Many newcomers in the crypto space dream of getting rich overnight upon entering, but most of them end up failing within the first three months. Actually, beginners should focus not on returns, but on how to survive longer — that is, trading discipline.



Use 10U as experimental capital, split into two parts of 5U each. This allows for real trading without risking too much. Choose cryptocurrencies with good liquidity and relatively mild volatility, like ETH. Many ask why use leverage; it’s actually to quickly see your mistakes at very low cost, not to get rich in one shot.

Every trade must adhere to two bottom lines:

**Stop loss at 20%**. If 5U drops to 4U, turn around and exit immediately. Don’t wait, don’t hope for a rebound. Stop loss is your ticket to stay in this market.

**Take profit at 100%**. When 5U doubles to 10U, exit immediately. How the market moves afterward doesn’t matter; just follow your plan.

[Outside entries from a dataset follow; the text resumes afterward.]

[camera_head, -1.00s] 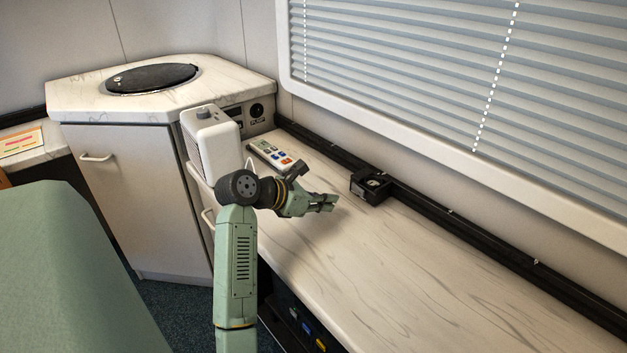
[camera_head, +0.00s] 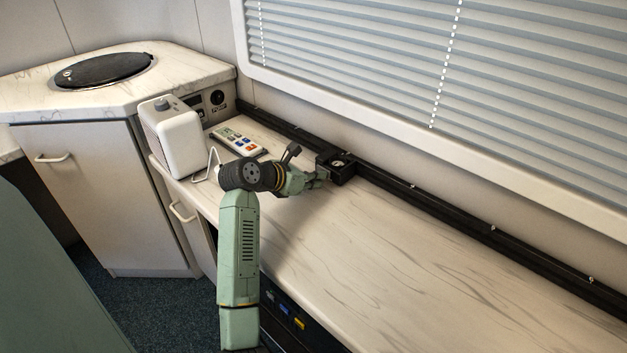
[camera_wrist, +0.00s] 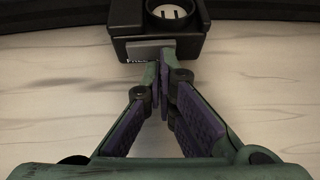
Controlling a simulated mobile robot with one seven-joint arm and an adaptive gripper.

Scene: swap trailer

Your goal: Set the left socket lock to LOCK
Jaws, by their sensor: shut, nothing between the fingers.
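A black socket box (camera_head: 341,176) sits on the black rail along the wall, with a round pale outlet on its top. It is at the top of the wrist view (camera_wrist: 194,42), where a grey lock piece (camera_wrist: 150,46) shows on its near left side. Lettering that looks like "FREE" shows just below that piece, partly covered by my fingertip. My gripper (camera_wrist: 161,72) is shut and empty, its tips at the near edge of the box. In the head view my gripper (camera_head: 322,178) is just left of the box. I cannot tell whether the tips touch it.
The marbled counter (camera_head: 400,270) is clear to the right. The rail (camera_head: 480,225) runs along the wall below the blinds.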

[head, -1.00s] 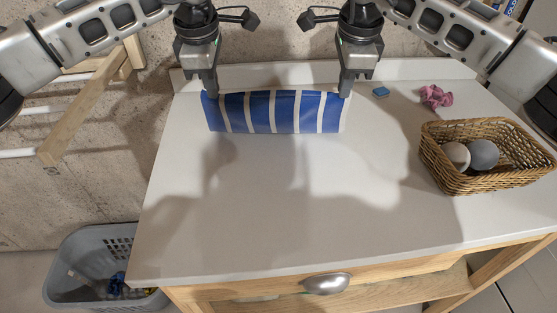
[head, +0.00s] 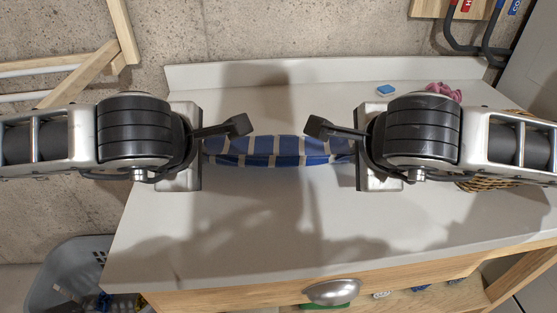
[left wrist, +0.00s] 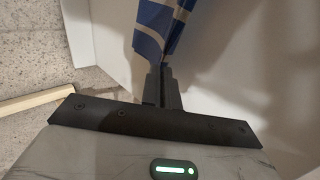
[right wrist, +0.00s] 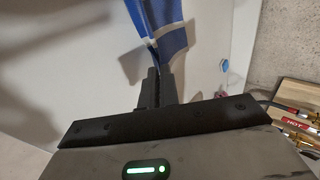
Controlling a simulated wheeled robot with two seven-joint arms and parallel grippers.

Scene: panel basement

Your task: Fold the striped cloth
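The blue and white striped cloth (head: 275,150) is stretched between my two grippers over the middle of the white counter (head: 270,205). It shows as a narrow, slightly sagging band and seems held above the surface. My left gripper (left wrist: 160,88) is shut on one end of it; blue and white stripes rise from its fingers. My right gripper (right wrist: 154,87) is shut on the other end. In the head view, the left gripper (head: 196,165) and right gripper (head: 362,165) are seen from above, with their fingertips mostly hidden.
A blue block (head: 387,90) and a crumpled pink cloth (head: 444,92) lie at the back right. A wicker basket (head: 480,184) is mostly hidden under my right arm. A grey laundry basket (head: 65,270) stands at lower left. The front of the counter is clear.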

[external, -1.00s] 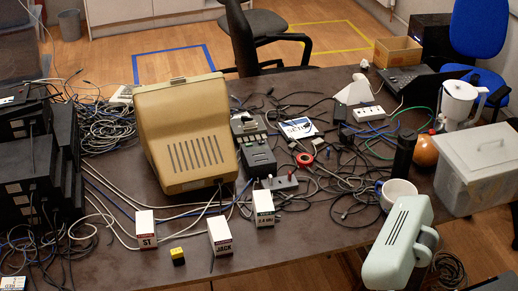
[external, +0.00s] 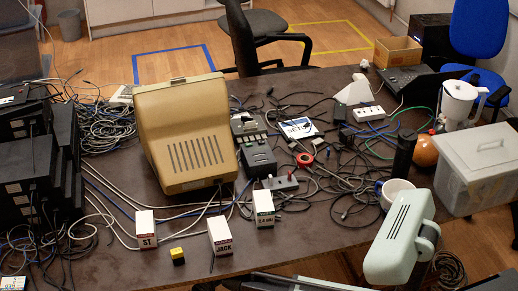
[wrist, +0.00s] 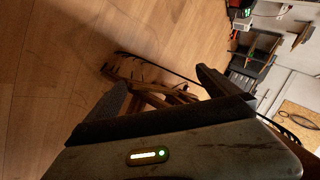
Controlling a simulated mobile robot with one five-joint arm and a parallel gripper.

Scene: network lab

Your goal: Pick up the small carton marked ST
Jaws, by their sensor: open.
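The small white carton marked ST (external: 146,232) stands upright near the front edge of the dark table, in the external view. In the external view my pale green arm part is at the lower right, well away from the carton; the fingertips cannot be made out clearly there.
A white carton marked JACK (external: 221,240) and another labelled carton (external: 263,211) stand to the right of ST. A beige case (external: 190,130) stands behind. Cables surround the cartons; a white mug (external: 397,195) is right.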

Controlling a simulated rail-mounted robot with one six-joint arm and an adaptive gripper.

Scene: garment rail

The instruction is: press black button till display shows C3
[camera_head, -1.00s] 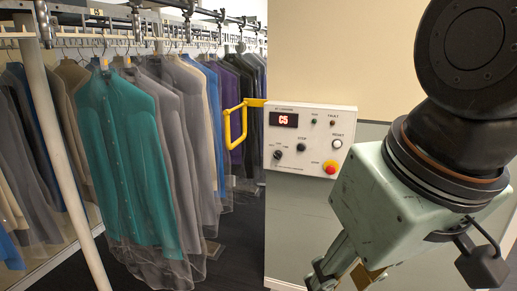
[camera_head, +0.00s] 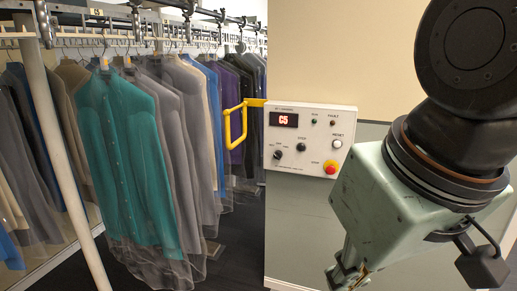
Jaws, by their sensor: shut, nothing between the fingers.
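The white control panel (camera_head: 310,118) is on the wall right of the garments. Its display (camera_head: 285,120) reads C5 in red. A black button (camera_head: 301,147) sits in the panel's middle, below the small lamps. A black rotary knob (camera_head: 278,155) is to its lower left. My gripper (camera_head: 345,283) is at the bottom of the view, below and right of the panel, clear of the button. Its fingers are shut and empty, and their tips are partly cut off by the frame edge.
A yellow bracket (camera_head: 231,125) juts out left of the panel. Garments in clear covers, including a teal shirt (camera_head: 125,150), hang at the left.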

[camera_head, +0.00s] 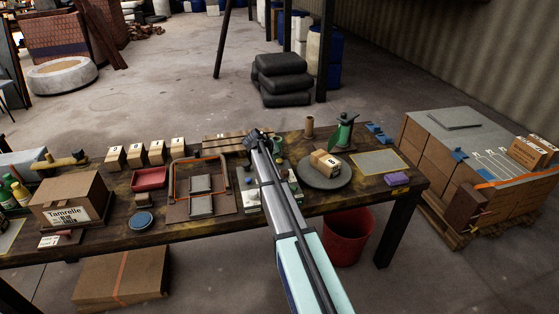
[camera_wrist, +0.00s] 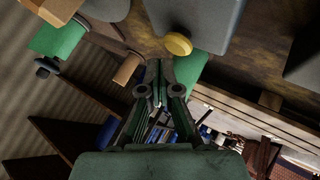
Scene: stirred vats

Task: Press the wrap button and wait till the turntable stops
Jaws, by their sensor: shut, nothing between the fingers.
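My gripper (camera_head: 257,137) is shut and empty above the worktable, near its far edge. In the wrist view its fingertips (camera_wrist: 159,64) are together, just beside a round yellow button (camera_wrist: 178,44) in the picture; whether they touch anything I cannot tell. The button sits by the edge of a grey block (camera_wrist: 208,18). My arm partly covers this area in the head view. The grey round turntable (camera_head: 342,181) is to the right of my arm, with a labelled carton (camera_head: 325,162) on it. Whether it is turning cannot be told from one moment.
A green dispenser (camera_head: 342,133) and a brown cylinder (camera_head: 310,126) stand behind the turntable. A purple block (camera_head: 397,179) lies right. Small cartons (camera_head: 156,152), a red tray (camera_head: 149,178) and an orange-framed fixture (camera_head: 200,208) fill the left side. A red bin (camera_head: 347,240) stands below.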

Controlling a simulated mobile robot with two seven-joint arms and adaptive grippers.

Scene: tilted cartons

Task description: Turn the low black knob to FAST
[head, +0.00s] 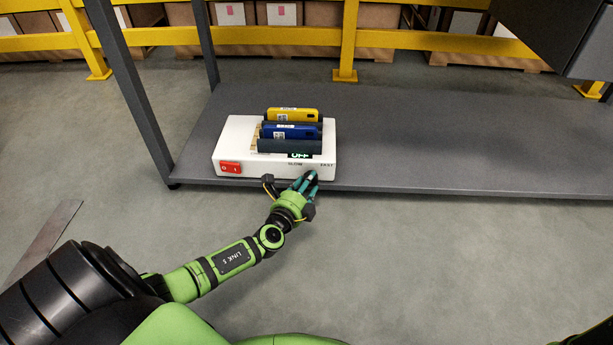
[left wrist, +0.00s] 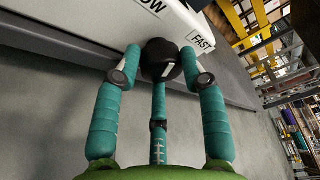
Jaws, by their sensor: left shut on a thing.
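The low black knob (left wrist: 160,60) sits on the front of the white box (head: 325,150), between the SLOW and FAST labels. A short white mark shows on the knob; I cannot tell which label it points to. My left gripper (head: 308,181) is at the box's lower right front edge and hides the knob in the head view. In the left wrist view its teal fingers (left wrist: 163,72) are closed around the knob, one on each side and one below. The FAST label (left wrist: 201,42) is just right of the knob. My right gripper is not in view.
The box has a red switch (head: 230,168), a small display (head: 300,155) reading OFF, and yellow (head: 292,115) and blue (head: 291,131) packs on top. It stands on a grey shelf (head: 430,140), clear to the right. A dark post (head: 135,90) rises at left.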

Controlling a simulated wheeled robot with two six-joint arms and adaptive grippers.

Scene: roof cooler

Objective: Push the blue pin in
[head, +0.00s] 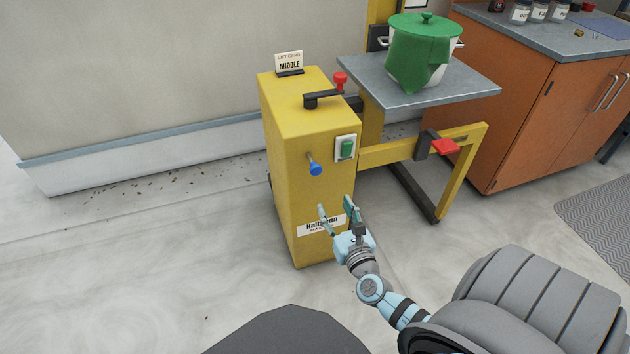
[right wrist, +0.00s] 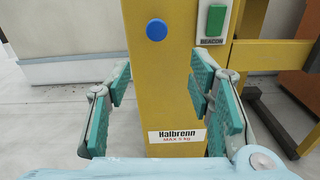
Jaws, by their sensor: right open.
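The blue pin (head: 315,169) sticks out of the front face of the yellow lift box (head: 285,205), on a short metal shaft. In the right wrist view its round blue head (right wrist: 157,30) shows above and between the fingers. My right gripper (head: 336,210) is open and empty, in front of the box and below the pin; its fingers (right wrist: 162,92) frame the box's front, with the Halbrenn label (right wrist: 176,136) lower between them. It does not appear to touch the pin. My left gripper is not in either view.
A green beacon switch (head: 347,149) sits right of the pin. The grey platform (head: 465,90) carries a pot with a green cloth (head: 420,50). A red pad (head: 444,146) is on the yellow frame.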

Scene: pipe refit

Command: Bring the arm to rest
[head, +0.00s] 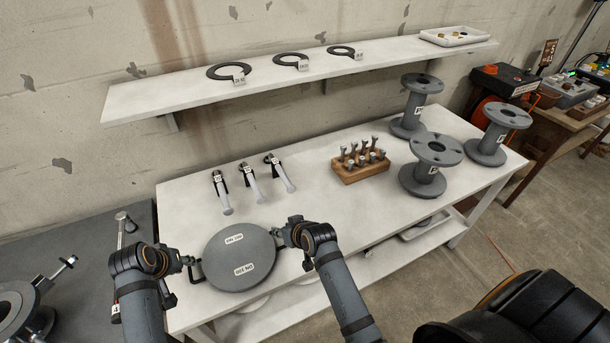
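A round grey disc (240,257) with two white labels and a handle on each side is at the front left of the white table (310,210). I cannot tell whether it rests on the table or is just above it. My left gripper (189,262) is at the disc's left handle (196,273). My right gripper (282,237) is at the disc's right side and covers most of the handle there. The fingers of both grippers are too small and partly hidden to show whether they are closed on the handles.
Behind the disc lie several tools with pale handles (252,186). A wooden block (360,170) with bolts and grey flanged spools (432,160) stand further right. A wall shelf (200,92) holds black rings. A grey surface (75,250) with metal parts is at left.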

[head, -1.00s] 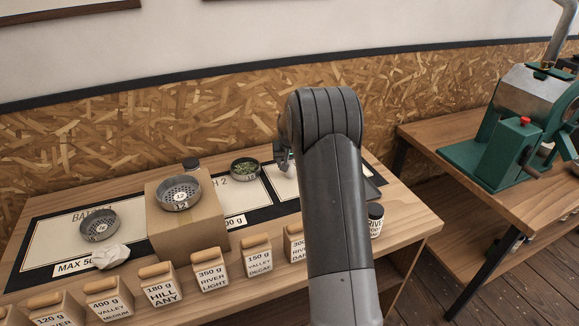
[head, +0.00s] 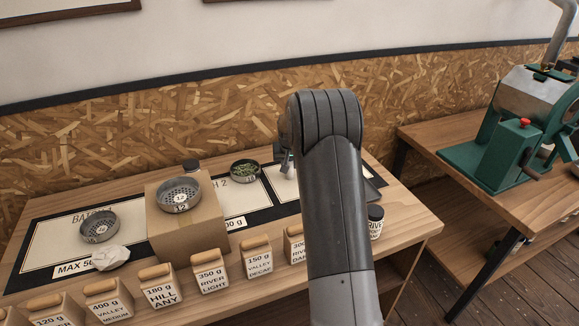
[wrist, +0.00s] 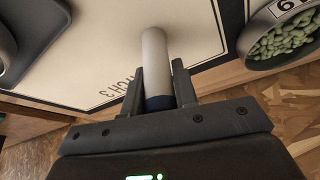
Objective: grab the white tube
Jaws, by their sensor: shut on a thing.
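The white tube (wrist: 154,50) has a dark blue end. In the wrist view it stands out from between the two fingers, its blue end down near the palm. My gripper (wrist: 157,74) is shut on it, one finger on each side. The tube is over the pale mat panel marked BATCH 3 (wrist: 90,55); whether it touches the panel is unclear.
A round dish of green beans (head: 245,180) sits just left of my gripper. A perforated dish (head: 180,207) stands on a cardboard box (head: 187,235).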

Goals should be set in stages. Winning three trades in a row, starting from 10U → 20U → 40U → 80U, this process tests your discipline. Once reaching 80U, start dividing your position, with no single trade exceeding 10U, giving yourself at least 8 chances to make mistakes.

When your capital exceeds 200U, continue with the position-by-position risk management. Even if one trade blows up, it only affects that single trade, not the entire account.

The key points of this approach are: cut losses immediately if the direction is wrong, never go all-in, be decisive when taking profits, and only trade with isolated positions, not risking the whole account.

The essence of this method isn’t about how much you make, but about gaining confidence through discipline, learning humility from stop losses, and understanding risk control through position division. There are no shortcuts in the crypto world; only long-term discipline can bring stable wealth.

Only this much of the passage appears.